====== Data shown
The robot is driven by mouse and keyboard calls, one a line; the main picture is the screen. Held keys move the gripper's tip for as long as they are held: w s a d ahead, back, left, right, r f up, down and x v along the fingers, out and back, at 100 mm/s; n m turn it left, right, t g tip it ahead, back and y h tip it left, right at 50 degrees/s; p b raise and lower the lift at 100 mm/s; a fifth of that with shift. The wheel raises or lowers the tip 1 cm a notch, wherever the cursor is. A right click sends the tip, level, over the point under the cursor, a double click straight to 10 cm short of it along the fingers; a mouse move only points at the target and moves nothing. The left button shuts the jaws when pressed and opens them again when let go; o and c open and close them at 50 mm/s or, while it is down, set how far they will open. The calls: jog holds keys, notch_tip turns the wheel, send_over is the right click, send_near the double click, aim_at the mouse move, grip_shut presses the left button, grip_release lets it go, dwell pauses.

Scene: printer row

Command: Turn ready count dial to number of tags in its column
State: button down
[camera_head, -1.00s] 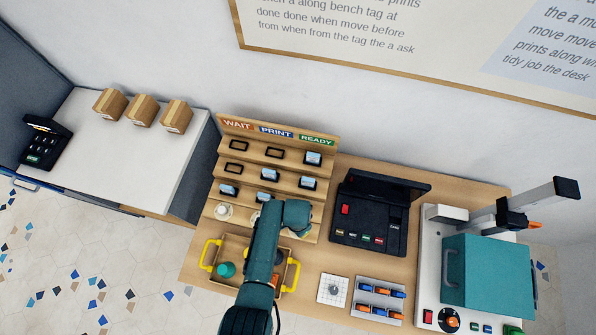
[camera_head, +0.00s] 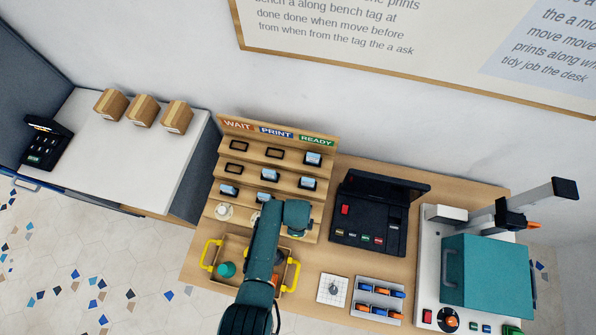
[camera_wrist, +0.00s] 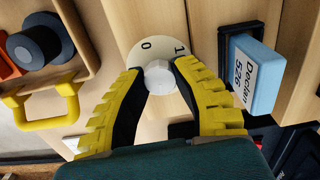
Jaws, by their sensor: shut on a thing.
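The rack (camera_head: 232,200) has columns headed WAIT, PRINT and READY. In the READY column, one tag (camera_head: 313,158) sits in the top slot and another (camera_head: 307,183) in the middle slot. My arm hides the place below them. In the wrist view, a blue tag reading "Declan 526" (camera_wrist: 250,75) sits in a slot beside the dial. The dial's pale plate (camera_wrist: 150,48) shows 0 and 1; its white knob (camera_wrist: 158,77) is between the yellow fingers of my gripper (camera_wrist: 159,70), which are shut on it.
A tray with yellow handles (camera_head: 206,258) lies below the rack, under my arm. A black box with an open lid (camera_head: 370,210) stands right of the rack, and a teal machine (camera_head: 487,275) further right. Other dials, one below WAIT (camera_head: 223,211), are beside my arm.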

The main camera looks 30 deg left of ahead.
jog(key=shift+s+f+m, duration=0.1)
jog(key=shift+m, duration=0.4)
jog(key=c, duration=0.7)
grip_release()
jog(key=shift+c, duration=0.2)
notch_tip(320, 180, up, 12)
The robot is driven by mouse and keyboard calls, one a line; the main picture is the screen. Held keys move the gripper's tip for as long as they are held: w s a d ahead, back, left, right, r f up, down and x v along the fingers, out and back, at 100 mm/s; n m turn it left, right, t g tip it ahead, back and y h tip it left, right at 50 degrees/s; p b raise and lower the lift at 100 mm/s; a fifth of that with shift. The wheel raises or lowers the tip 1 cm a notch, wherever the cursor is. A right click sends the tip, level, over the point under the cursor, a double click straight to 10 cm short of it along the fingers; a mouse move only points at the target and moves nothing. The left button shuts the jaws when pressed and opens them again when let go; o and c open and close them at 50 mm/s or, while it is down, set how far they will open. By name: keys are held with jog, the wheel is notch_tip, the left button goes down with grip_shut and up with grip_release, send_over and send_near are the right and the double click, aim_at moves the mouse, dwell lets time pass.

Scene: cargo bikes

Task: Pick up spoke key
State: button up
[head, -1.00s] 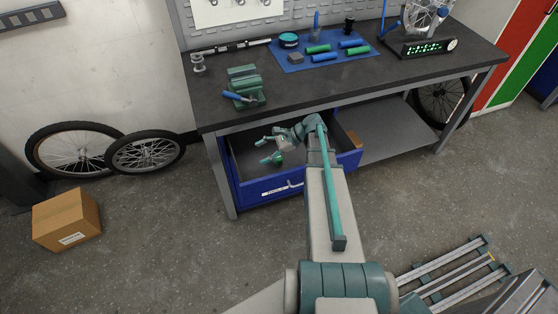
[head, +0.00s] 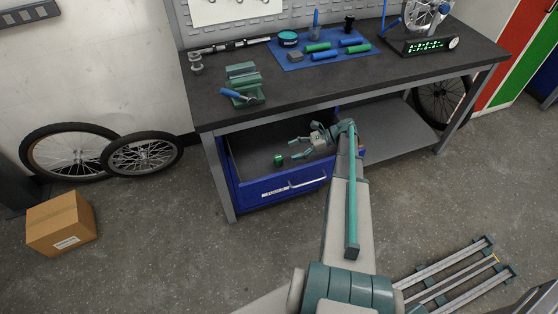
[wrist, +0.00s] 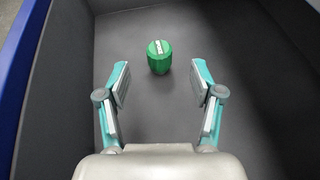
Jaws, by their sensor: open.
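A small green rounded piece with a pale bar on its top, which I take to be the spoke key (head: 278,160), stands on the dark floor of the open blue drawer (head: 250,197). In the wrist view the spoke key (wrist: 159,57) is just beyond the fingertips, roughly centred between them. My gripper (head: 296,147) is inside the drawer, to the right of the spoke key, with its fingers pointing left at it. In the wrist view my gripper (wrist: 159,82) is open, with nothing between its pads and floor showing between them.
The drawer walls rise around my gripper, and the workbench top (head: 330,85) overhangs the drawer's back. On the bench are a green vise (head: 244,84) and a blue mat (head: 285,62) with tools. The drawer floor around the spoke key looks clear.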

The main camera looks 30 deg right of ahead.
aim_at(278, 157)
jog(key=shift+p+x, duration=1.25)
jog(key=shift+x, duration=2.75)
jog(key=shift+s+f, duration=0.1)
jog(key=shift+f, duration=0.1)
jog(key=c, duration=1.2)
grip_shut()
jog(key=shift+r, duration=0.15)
============
====== Data shown
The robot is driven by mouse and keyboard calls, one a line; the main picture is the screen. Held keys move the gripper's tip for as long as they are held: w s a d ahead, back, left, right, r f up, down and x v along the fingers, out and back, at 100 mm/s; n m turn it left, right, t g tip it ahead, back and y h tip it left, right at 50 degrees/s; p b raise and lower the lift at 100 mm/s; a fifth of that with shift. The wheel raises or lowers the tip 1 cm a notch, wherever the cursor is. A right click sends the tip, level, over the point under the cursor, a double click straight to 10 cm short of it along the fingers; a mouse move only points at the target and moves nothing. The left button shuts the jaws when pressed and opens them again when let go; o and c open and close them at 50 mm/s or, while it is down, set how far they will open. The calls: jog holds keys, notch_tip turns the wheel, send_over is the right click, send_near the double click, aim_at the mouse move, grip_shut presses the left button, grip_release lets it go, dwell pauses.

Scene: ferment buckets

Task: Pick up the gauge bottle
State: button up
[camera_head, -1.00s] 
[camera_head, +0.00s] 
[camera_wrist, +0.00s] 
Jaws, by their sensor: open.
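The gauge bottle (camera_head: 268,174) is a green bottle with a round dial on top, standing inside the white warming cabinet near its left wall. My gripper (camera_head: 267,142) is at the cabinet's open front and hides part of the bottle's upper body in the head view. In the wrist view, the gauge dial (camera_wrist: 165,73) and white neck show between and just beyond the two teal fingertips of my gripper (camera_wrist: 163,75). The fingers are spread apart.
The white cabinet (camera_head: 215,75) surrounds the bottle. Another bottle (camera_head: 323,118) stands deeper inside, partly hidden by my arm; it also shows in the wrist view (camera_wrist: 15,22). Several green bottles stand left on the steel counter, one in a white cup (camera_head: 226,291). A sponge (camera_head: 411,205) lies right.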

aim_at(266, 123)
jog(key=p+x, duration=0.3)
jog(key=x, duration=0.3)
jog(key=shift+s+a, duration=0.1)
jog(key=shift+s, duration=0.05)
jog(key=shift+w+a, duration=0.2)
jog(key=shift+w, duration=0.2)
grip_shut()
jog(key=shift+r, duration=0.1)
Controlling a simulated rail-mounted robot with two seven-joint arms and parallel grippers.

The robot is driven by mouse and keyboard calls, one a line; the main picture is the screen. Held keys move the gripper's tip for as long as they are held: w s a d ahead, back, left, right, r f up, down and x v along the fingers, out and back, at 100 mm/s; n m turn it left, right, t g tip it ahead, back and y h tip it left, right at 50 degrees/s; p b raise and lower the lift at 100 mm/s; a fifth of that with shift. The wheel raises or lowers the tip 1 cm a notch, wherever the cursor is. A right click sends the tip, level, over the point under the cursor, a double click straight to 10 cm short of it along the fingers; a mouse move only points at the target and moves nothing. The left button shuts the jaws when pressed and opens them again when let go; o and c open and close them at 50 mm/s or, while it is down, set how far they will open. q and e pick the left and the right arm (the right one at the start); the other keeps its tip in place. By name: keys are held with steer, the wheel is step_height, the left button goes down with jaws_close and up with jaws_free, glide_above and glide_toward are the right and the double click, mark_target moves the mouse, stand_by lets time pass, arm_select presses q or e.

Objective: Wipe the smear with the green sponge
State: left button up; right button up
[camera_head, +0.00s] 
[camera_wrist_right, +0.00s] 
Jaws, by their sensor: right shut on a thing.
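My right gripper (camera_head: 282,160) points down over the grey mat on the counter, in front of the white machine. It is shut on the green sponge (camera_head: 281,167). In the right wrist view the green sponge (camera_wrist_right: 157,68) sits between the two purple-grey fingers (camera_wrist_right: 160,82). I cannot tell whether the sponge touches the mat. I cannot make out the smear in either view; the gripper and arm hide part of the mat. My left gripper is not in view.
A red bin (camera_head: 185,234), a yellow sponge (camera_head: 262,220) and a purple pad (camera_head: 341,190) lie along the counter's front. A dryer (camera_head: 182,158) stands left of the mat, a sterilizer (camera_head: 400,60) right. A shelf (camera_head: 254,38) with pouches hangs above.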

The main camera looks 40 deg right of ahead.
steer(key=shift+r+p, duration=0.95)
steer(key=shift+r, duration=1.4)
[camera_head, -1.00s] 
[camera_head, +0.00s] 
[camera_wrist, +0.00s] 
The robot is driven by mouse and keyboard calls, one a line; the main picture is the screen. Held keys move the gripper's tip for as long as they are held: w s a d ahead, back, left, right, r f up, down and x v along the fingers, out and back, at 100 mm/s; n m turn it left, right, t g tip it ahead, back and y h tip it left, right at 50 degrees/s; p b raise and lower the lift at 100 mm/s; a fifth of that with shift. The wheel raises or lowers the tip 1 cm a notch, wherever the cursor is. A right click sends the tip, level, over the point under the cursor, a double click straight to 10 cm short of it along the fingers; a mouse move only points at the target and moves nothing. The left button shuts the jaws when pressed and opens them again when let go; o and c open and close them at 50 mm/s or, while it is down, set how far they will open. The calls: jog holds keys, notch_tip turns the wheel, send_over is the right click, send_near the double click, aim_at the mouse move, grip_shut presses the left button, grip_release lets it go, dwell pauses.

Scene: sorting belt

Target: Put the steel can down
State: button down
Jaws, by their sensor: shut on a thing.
============
### Exercise objective:
Pick out every line holding the string "Scene" and return it.

### Response to the exercise:
Scene: printer row
Scene: cargo bikes
Scene: ferment buckets
Scene: sorting belt

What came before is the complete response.